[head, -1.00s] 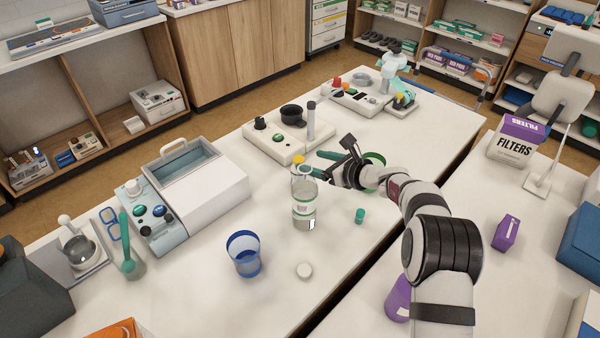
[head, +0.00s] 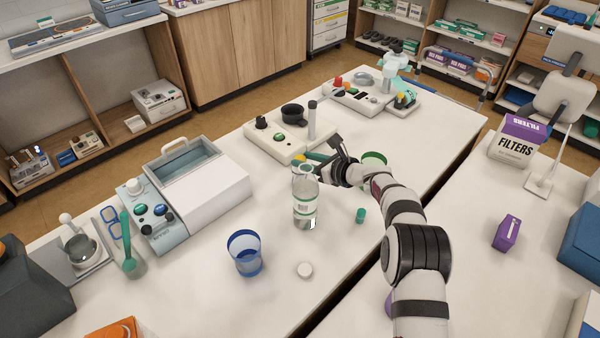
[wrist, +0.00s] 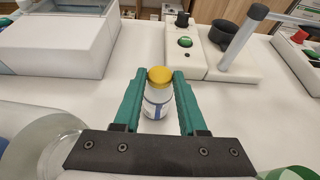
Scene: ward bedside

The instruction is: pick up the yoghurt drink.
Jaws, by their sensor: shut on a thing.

Exercise brief
Pictures in the data above should not be copied; transcribe everything else exactly.

Output
[head, -1.00s] 
[head, +0.00s] 
[wrist, +0.00s] 
Scene: ward bedside

The instruction is: pick up the yoghurt drink.
Jaws, by their sensor: shut on a thing.

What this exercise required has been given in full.